Soaring inflation has ripped up the March economic and fiscal forecasts, squeezing household real incomes and amplifying RPI-linked debt service costs. Indeed, the outturn for public sector net borrowing (PSNB) in 2021-22, published in April, was £151.8bn as against the March estimate of £127.8bn. Gross debt interest almost doubled from 2021 Q1 to 2022 Q2. But, with RPI inflation reaching 11 per cent in April, the bad news on debt interest is still getting worse. Figure 1 sets out the grim profile of public sector debt interest that is now likely to unfold. Every extra £1bn spent on debt interest requires the primary budget balance to be £1bn higher.
Figure 2 lays out the path of the implied primary budget balance for each calendar year until 2026. This uses the OBR March projections for PSNB and our own modelling of the debt interest burden. In 2021, the deficit was wrenched back from 10.4 per cent of GDP to 4.8 per cent in the context of the lifting of economic restrictions and the resumption of most forms of activity. But the forecasts imply that the primary deficit will keep falling to 1.1 per cent in 2022 and switch to a primary surplus of 1.9 per cent in 2023. These represent annual improvements (figure 3) in the primary balance of 3.7 per cent in 2022 and 3 per cent of GDP in 2023 – a degree of fiscal tightening that is well beyond anything achieved since the 1970s.

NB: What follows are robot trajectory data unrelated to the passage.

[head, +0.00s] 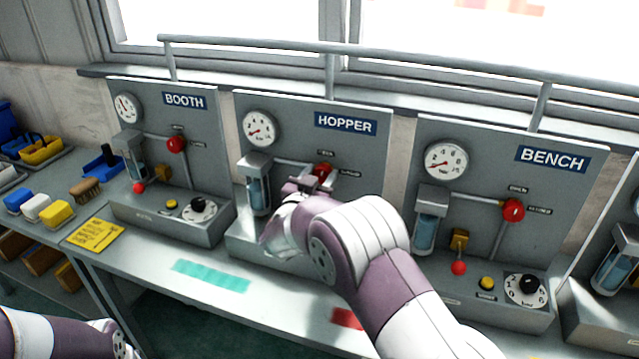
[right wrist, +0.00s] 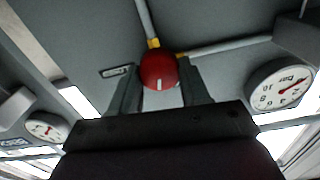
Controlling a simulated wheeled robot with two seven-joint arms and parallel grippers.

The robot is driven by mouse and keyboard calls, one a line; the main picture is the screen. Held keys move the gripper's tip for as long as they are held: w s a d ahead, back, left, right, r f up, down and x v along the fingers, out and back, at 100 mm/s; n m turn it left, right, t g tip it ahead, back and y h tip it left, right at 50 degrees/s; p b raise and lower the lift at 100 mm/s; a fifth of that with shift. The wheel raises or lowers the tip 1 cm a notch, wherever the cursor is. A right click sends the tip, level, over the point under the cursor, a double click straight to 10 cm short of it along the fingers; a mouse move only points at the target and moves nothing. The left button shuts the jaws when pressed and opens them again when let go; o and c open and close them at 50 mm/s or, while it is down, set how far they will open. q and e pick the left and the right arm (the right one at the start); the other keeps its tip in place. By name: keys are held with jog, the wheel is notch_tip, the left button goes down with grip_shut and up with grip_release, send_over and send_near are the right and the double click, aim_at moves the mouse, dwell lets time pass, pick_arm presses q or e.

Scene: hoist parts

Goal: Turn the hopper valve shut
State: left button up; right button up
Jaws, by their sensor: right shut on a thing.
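The HOPPER panel (head: 350,160) stands in the middle, with a gauge (head: 259,128) at its upper left and a filter bowl (head: 257,190) below. Its red round valve knob (head: 323,171) is partly hidden by my right gripper (head: 301,187). In the right wrist view the red knob (right wrist: 159,71) sits between the two fingers of my right gripper (right wrist: 160,88), which is shut on it. A white mark on the knob points toward the gripper. Part of my left arm shows at the lower left in the head view; its gripper is not clearly visible.
The BOOTH panel (head: 200,125) stands to the left and the BENCH panel (head: 480,170) to the right, each with its own red knob. A rail (head: 400,60) runs above the panels. Brushes and colored blocks lie at the far left beside a yellow card (head: 94,235).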

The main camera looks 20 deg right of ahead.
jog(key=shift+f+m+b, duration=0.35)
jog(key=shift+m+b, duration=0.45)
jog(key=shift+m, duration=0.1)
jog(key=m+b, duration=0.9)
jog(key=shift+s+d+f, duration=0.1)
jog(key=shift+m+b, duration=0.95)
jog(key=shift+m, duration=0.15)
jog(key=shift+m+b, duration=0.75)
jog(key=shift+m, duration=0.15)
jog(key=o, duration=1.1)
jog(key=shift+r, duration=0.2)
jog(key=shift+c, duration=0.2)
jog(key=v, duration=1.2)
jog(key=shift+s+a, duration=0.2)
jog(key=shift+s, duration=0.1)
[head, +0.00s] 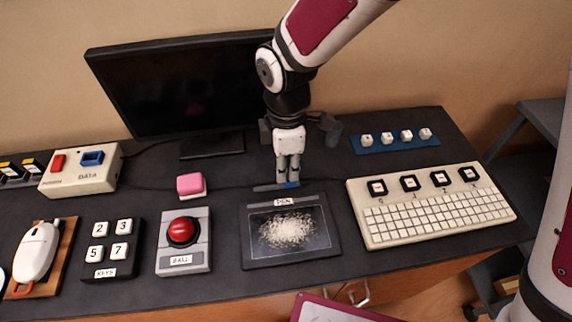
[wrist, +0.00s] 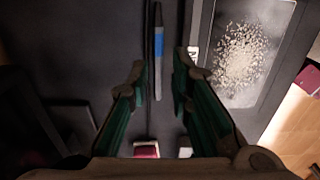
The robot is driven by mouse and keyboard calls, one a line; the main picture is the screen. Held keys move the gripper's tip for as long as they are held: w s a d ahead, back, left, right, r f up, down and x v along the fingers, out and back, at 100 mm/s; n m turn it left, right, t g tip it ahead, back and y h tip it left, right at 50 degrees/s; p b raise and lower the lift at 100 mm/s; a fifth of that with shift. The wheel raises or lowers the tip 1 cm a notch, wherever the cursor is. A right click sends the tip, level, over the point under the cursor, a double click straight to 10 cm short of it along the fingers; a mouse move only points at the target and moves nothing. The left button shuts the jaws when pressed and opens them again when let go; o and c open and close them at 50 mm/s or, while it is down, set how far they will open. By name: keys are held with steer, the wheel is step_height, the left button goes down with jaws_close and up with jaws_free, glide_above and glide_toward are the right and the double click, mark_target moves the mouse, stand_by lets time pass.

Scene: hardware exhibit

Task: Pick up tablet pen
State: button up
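The tablet pen is a thin dark stick with a blue band, lying on the dark tabletop just behind the tablet's far edge in the head view (head: 264,188). It also shows in the wrist view (wrist: 158,47), upper middle. My gripper (head: 288,179) is above the pen in the head view. In the wrist view my gripper (wrist: 160,72) is open, with the pen's lower part in line with the gap between its fingers. The fingers appear clear of the pen; the remaining height is hard to judge.
A white keyboard (head: 430,218) stands right of the tablet and a red ball device (head: 183,262) left of it. A pink block (head: 190,185) is left of the pen. A monitor (head: 180,90) stands behind. A thin cable runs beside the pen.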

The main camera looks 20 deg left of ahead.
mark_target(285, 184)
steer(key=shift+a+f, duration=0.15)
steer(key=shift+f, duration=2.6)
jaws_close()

The Bank of England Monetary Policy Committee’s lumbering response to the inflationary surge leaves it panting in the wake of the fleet-footed chancellor. There is next to no room for monetary tightening because the Treasury has pushed in front! As economic activity weakens over the next few months, the scope for interest rate increases will shrivel. A very low unemployment rate has arisen because of massive public sector recruitment, private sector labour hoarding and a reduction in older worker’s labour supply. It is not definitive proof of a strong economy.
Inflation is regressive in its impact on the income distribution, the more so when food and energy costs are major contributors to the headline figure. Expect overwhelming pressure on the chancellor to provide urgent support for the bottom quartile of the income distribution and to scale back his deficit reduction ambitions as the UK grapples with a real time recession.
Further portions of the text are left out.